The department is also creating capability trade councils that bring together technical experts and acquisition leaders to assess performance gaps and identify where commercial technologies can accelerate fielding.
“Maybe this other capability is 90% there from a commercial source, and what it makes sense to do is be more iterative in our acquisition,” Galloway said. “Let’s work on fielding that commercial solution first, and then we can work towards building the rest of that capability as we move forward.”
Ending Bespoke Government Systems
Galloway said the department is moving away from custom-built government systems when commercial technologies can meet mission needs. That shift includes simplifying requirements and streamlining processes.
“[We’re] moving away from 1,000-page specifications of requirements that only large incumbents can navigate. We’re focusing on getting commercial prototypes into the hands of our warfighters more quickly,” she said.
The strategy also calls for overhauling the Defense Acquisition University — now the Warfighting Acquisition University — to retrain the workforce in iterative development, commercial technology scouting and responsible risk-taking.
“They’re currently rebuilding their entire curriculum and looking at how we change how we train our acquisition workforce,” Galloway said.
Iterative development, she added, requires a cultural shift. Program managers and PAEs to accept “smart failures,” learn quickly and redirect resources without the fear of career-ending consequences or reprisals she said.
“It’s okay to fail fast because you have multiple different programs going on in this one portfolio looking at similar capabilities,” Galloway added.

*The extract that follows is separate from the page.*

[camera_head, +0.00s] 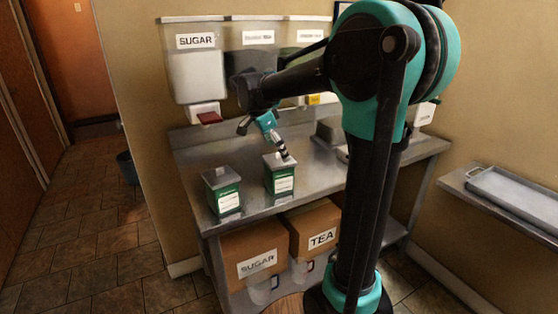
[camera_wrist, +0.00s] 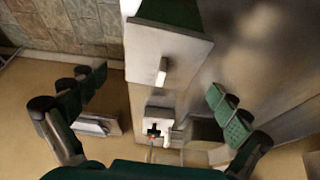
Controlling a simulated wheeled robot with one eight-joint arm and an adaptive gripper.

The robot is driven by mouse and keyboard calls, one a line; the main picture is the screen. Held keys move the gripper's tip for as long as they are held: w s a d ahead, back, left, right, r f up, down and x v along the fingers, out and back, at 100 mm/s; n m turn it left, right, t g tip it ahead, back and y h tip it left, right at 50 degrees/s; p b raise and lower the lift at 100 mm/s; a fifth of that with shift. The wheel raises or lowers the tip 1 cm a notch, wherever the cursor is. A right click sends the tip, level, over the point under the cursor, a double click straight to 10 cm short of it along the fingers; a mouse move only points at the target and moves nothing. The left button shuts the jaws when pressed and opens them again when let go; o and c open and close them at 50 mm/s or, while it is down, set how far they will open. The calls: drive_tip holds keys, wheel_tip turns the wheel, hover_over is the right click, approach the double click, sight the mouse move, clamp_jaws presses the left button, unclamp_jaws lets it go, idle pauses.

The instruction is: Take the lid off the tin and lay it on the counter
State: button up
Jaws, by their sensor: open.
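Two green tins with white labels and grey lids stand upright on the steel counter (camera_head: 256,201). The left tin (camera_head: 222,193) has its lid (camera_head: 219,176) on. The right tin (camera_head: 280,181) also has a lid on, partly hidden by my gripper (camera_head: 283,153), which is just above it. In the wrist view a square grey lid (camera_wrist: 178,42) with a small pale knob (camera_wrist: 162,71) shows between and beyond the fingers of my gripper (camera_wrist: 155,88). The fingers are spread wide, with nothing held. Whether a finger touches the lid, I cannot tell.
Wall dispensers, one marked SUGAR (camera_head: 196,65), hang behind the counter. A SUGAR box (camera_head: 254,250) and a TEA box (camera_head: 312,228) sit on the shelf below. A grey tray (camera_head: 515,192) lies on a side surface at right. Bare counter lies in front of the tins.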

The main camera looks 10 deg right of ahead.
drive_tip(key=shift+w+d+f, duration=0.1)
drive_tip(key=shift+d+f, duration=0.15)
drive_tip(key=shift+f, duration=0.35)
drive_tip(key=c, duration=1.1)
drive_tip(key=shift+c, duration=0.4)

Balancing Long-Cycle Programs with Rapid Fielding
The Pentagon’s modernization strategy must reconcile decades-long platform development cycles with the need to field capabilities at the “speed of relevance,” Galloway added. She acknowledged that the budgeting system — particularly the planning, programming, budgeting and execution (PPB&E) process — remains a major constraint, but said stakeholders are all aligned on the need for reform.
“The good thing here is that Congress also agrees that the PPB&E process that the department uses today is not the most agile system,” Galloway said. “Congress just put together a commission to really look into this and determine where we should go in the future.”
In the meantime, the department is using flexible pathways such as middle-tier acquisition, other transaction authorities and portfolio-level funding to accelerate promising prototypes.
Supply chain resilience is another critical factor in balancing speed and stability. Galloway described the department’s new Supply Chain Risk Management Integration Center, which aggregates risk data across services to identify fragile suppliers before they become single points of failure.
“How do we look at those risks collectively so we can raise them up and make the right investments as a department to keep our entire supply chain healthy?” Galloway said.
Enhancing Warfighter Relevance, Adaptability and Collaboration
A key element of the strategy is making warfighters active participants in capability development. Rather than receiving technology at the end of a lengthy cycle, operators will help shape requirements, test prototypes early and provide continuous feedback.
“[Warfighters are] no longer going to be a passive recipient of this technology at the end of this long acquisition cycle. Instead, this is an iterative development process. They’re a partner throughout the life cycle,” she said.
With warfighters in the feedback loop, industry and DOW can iterate systems that are more adaptable and responsive to emerging threats, she added.
“Being able to download a new electronic warfare app overnight to help counter an enemy signal … it’s providing them a level of agility that in today’s environment they don’t have,” Galloway said.
She added that the current moment is built for real acquisition reform. Where other efforts have faltered, leadership inside and outside of the department is aligned with the strategy and its goals, Galloway said.
“The reason this time is really different is we just have this unity of leadership that we’ve never had before, from the White House down through the legislative branch, bicameral and bipartisan. Everybody sees that our acquisition system needs to change,” Galloway said. “And this is a big change. It’s a cultural change, just as much as it is a systematic or a policy or a process change.”